Bonding properties between 3D printed coarse aggregate concrete and rebar based on interface structural characteristics

The bonding properties between 3D printed concrete and rebar are a critical factor in determining the performance and service life of 3D printed concrete building structures. Due to the difficult elimination of pores formed at the interface between the rebar and concrete during rebar placement, it becomes a key factor affecting the interfacial bonding performance. This work focuses on the structural defect characteristics of the bonding interface between 3D printed natural coarse aggregate concrete (3DPNAC) and ribbed rebar, the bonding properties of 3DPNAC-rebar with different rebar arrangement directions (parallel, vertical, 45 degrees) were investigated through artificial placement of the rebar and compared with those of 3D printed mortar (3DPM) and cast concrete.

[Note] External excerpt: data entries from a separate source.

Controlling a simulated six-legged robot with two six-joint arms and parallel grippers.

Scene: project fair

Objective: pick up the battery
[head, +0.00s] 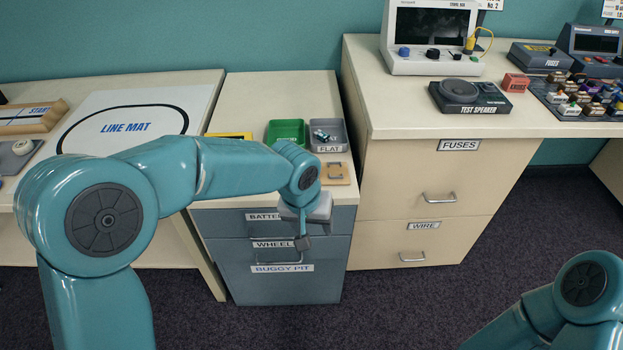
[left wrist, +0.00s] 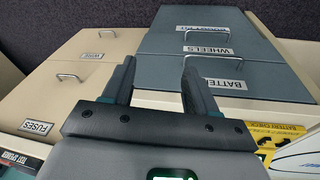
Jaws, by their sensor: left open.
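The drawer also shows in the left wrist view (left wrist: 262,80). My left gripper (head: 302,238) points down in front of the cabinet's drawer fronts. In the left wrist view its two fingers (left wrist: 157,62) are apart with nothing between them. Whether they touch the drawer, I cannot tell. My right arm shows at the lower right, its gripper out of frame.
On the cabinet top are a green tray (head: 287,131), a grey tray labelled FLAT (head: 331,147) and a yellow battery checker (left wrist: 268,129), partly hidden by my arm. A WHEELS drawer (head: 235,258) is below. The beige FUSES drawer (head: 400,175) stands right. Floor in front is clear.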

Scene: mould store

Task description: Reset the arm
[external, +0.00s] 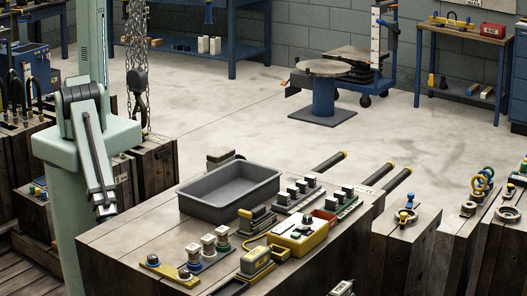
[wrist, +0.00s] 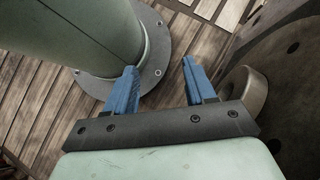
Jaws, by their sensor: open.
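My gripper (wrist: 158,66) is open in the wrist view. Its two blue fingers stand apart with nothing between them. Beyond the fingertips are a wooden plank floor (wrist: 50,85) and the round grey flange (wrist: 158,72) at the foot of a pale green column (wrist: 90,30). A dark curved body with a round lug (wrist: 243,95) is close to the right finger; I cannot tell whether they touch. In the external view my pale green arm is at the left, but I cannot make out the fingers there.
A wooden bench (external: 120,240) bears a grey tray (external: 192,208), a yellow-and-white box (external: 300,236) and several small fittings. A chain with a hook (external: 139,90) hangs beside the arm. A round-topped stand (external: 323,95) is farther back. The concrete floor (external: 240,115) between is mostly clear.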

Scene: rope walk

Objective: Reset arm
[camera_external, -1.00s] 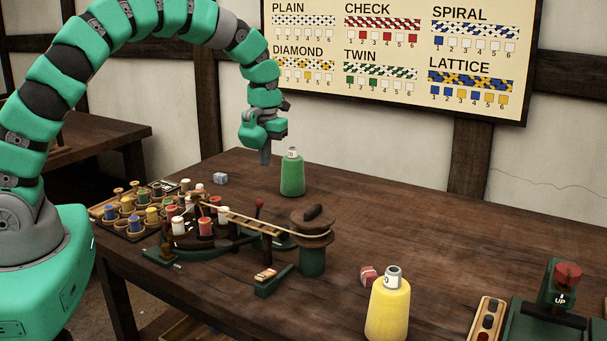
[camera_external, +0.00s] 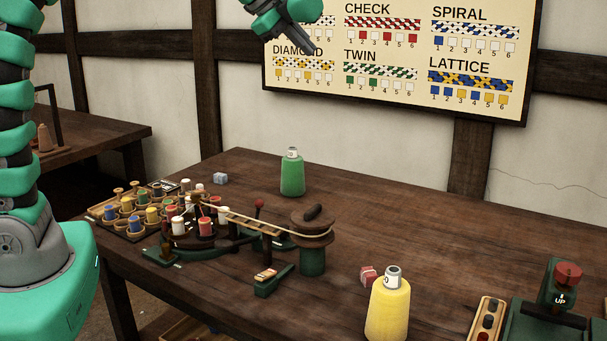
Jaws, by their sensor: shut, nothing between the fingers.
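My gripper (camera_external: 309,46) is at the top of the view, high above the table, in front of the pattern board. It is shut and empty, its fingers pointing down and to the right. My arm rises upright at the left edge, and its upper part runs out of the frame. The wooden table (camera_external: 440,235) stands below, well apart from the gripper.
A green bottle (camera_external: 292,175) and a yellow bottle (camera_external: 388,310) stand upright on the table. A rope machine with bobbins (camera_external: 205,226) and a wooden drum (camera_external: 312,240) fills the middle left. A red-knobbed device (camera_external: 568,275) stands at right. The pattern board (camera_external: 400,100) hangs behind.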

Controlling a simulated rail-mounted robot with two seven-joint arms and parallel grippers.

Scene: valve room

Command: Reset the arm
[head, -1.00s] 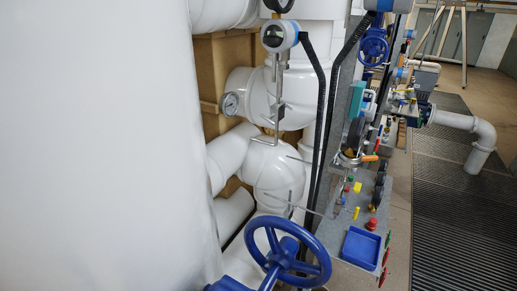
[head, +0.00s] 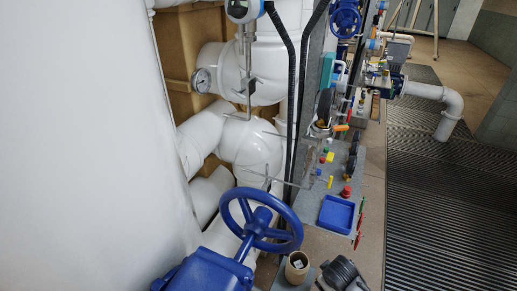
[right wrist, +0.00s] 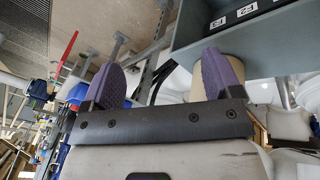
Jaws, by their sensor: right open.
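My right gripper (right wrist: 168,90) shows in the right wrist view with its two purple fingers spread apart. I see nothing gripped between them. A beige cylinder (right wrist: 232,68) shows behind the finger on the right; I cannot tell how close it is. My left gripper is not in view. A beige cup-like cylinder (head: 297,267) stands at the bottom of the head view, right beside the blue handwheel (head: 262,222). A dark ribbed object (head: 342,272) is cut off beside it; I cannot tell what it is.
A blue tray (head: 336,214) sits on a grey panel with coloured knobs. The grated floor (head: 430,190) at right is clear. A grey shelf edge (right wrist: 215,30) with labels and a red lever (right wrist: 67,52) show in the right wrist view.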

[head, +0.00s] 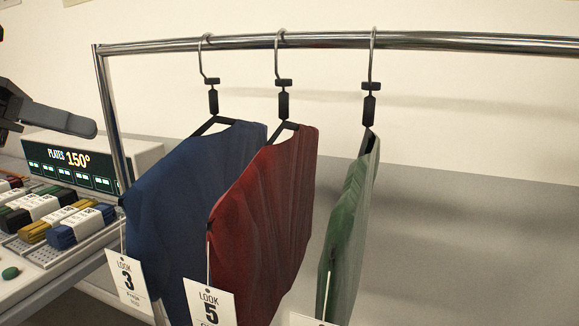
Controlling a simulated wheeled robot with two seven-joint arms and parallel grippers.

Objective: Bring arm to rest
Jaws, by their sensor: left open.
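My left gripper (62,120) comes in at the left edge, dark grey, with one long finger pointing right. It is open with nothing seen in it, in front of the wall and above the display box. Part of it is cut off by the picture edge. It is apart from the rail and the garments. My right gripper is not in this view.
A chrome rail (330,41) carries a blue garment (185,190), a red garment (270,200) and a green garment (350,230) on black hangers. Below my gripper stand a display box (75,165) reading 150° and a grey tray (48,255) of colored bundles.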

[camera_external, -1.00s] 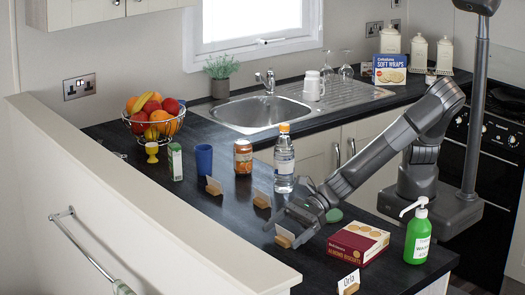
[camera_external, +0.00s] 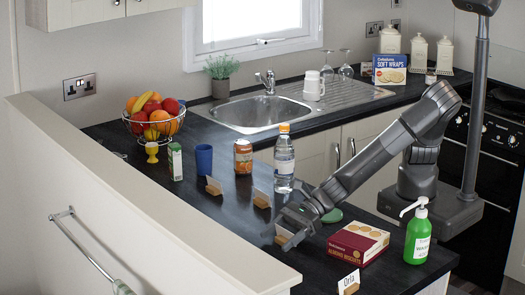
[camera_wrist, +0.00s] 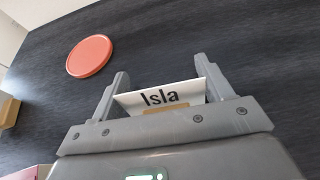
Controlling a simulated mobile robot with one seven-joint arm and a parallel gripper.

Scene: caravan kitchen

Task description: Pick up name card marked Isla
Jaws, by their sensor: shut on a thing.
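The name card marked Isla (camera_wrist: 160,96) is white with black letters and has a wooden holder at its lower edge. It sits between the two fingers of my gripper (camera_wrist: 161,82) in the wrist view, with its text upright and readable. My gripper is shut on the card across its width. In the external view, my gripper (camera_external: 284,223) is low over the front part of the dark worktop, and the wooden holder (camera_external: 287,241) shows just below the fingers. Whether the holder touches the worktop I cannot tell.
A red biscuit box (camera_external: 358,244) and a green soap bottle (camera_external: 418,237) stand to the right. The Orla card (camera_external: 349,282) stands in front. Two other wooden holders (camera_external: 213,187) and a water bottle (camera_external: 284,160) are behind. An orange disc (camera_wrist: 90,56) lies on the worktop.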

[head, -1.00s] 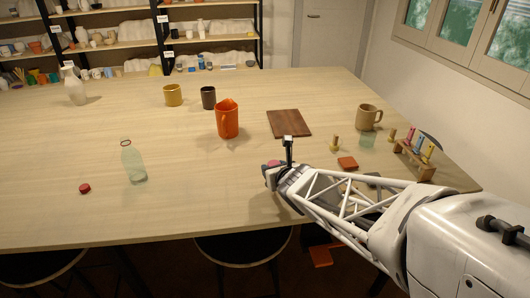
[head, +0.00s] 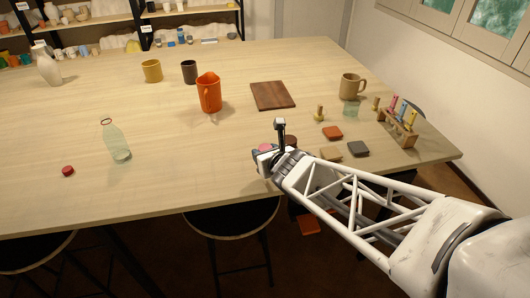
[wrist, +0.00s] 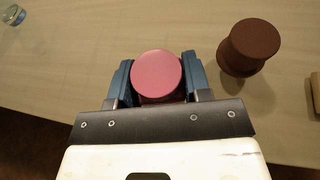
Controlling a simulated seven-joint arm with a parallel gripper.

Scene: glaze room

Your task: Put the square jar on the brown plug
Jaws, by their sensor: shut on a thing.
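My gripper (head: 268,154) is at the table's near edge, shut on a pink round-topped piece (wrist: 157,73). In the wrist view its blue fingers are on both sides of this piece; the lower part is mostly hidden. The brown plug (wrist: 250,46), dark and spool-shaped, stands upright on the table just right of the gripper, apart from the held piece.
An orange pitcher (head: 209,93), a wooden board (head: 272,95) and a tan mug (head: 351,86) stand farther back. A yellowish plug (head: 319,113), an orange tile (head: 332,132), a grey tile (head: 358,149) and a peg rack (head: 398,130) are right.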

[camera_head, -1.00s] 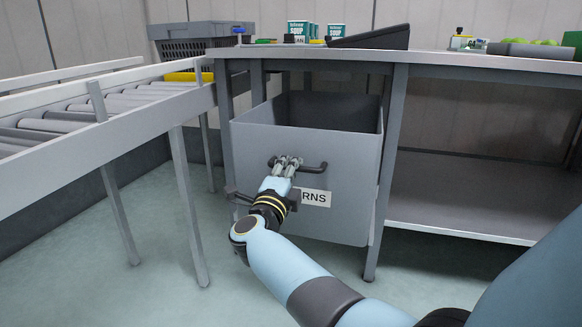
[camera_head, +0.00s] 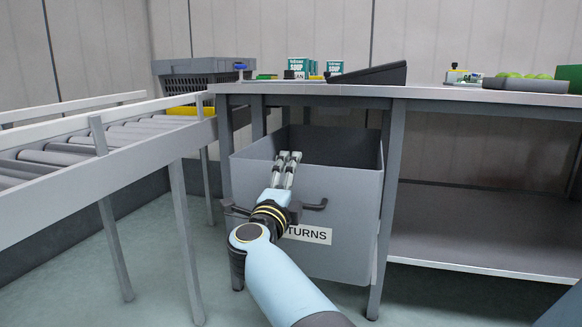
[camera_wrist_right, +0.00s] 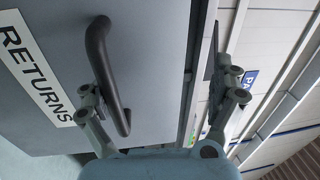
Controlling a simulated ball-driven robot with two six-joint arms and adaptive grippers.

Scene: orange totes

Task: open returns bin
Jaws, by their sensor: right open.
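The returns bin (camera_head: 345,235) is a grey open-topped box under the bench. It stands out past the bench's front edge, and its dark inside shows over the front rim. Its white label (camera_head: 308,234) is partly covered by my arm; the wrist view shows the full RETURNS label (camera_wrist_right: 35,70). The black bar handle (camera_head: 316,206) is on the bin's front, partly hidden. My right gripper (camera_head: 288,158) is open and empty, with its fingertips at the front rim, above the handle. In the wrist view one finger overlaps the handle (camera_wrist_right: 107,75). My left gripper is not in view.
A roller conveyor (camera_head: 70,155) runs along the left. A grey crate (camera_head: 200,75) stands at the back left. The lower shelf (camera_head: 480,255) is bare.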

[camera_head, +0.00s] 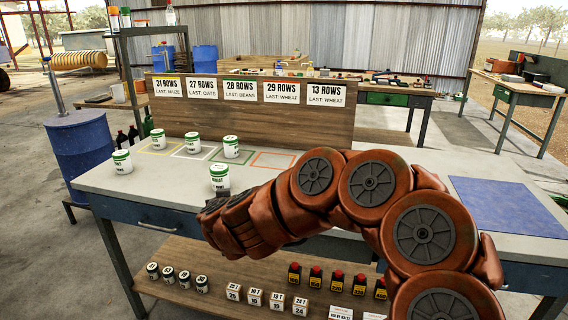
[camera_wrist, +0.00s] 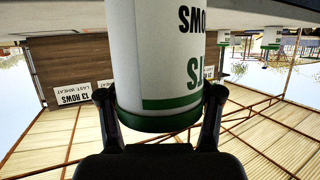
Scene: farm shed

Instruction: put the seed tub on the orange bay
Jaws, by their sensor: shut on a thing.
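My gripper (camera_wrist: 160,100) is shut on a white seed tub with a green rim (camera_wrist: 160,60). Its label is upside down in the wrist view and partly cut off; the large word ends in "TS". In the head view the held tub (camera_head: 219,172) is over the bench, in front of the outlined bays, its lower part hidden by my gripper (camera_head: 217,197). It looks upright; whether it touches the bench I cannot tell. The orange bay (camera_head: 272,168), an empty outline, lies behind and to the right of it, partly behind my arm.
Similar tubs stand on the yellow bay (camera_head: 158,139), on the green bay (camera_head: 231,147) and at the bench's left end (camera_head: 122,161). A wooden board (camera_head: 240,118) with row signs rises behind the bays. A blue mat (camera_head: 505,205) lies right.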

The results showed that the bonding strength between 3DPNAC and rebar was higher than that of 3DPM, and the distribution characteristics of pore defects and natural coarse aggregate were the primary causes of the structural differences between the bonding interfaces of 3DPNAC and 3DPM with rebar. The partition distribution and geometric configuration of pore defects in the bonding interface area were identified as pivotal factors in the degradation of the bond strength between 3DPNAC and rebar. Based on the structural composition of the 3DPNAC-rebar bond interface, a bond interface-partitioning model was proposed to elucidate the bond-slip damage mechanism. Finally, a bond-slip model of 3DPNAC and rebar was established. This study can provide important guidance for the structural design and application of 3D printed concrete structures with rebar.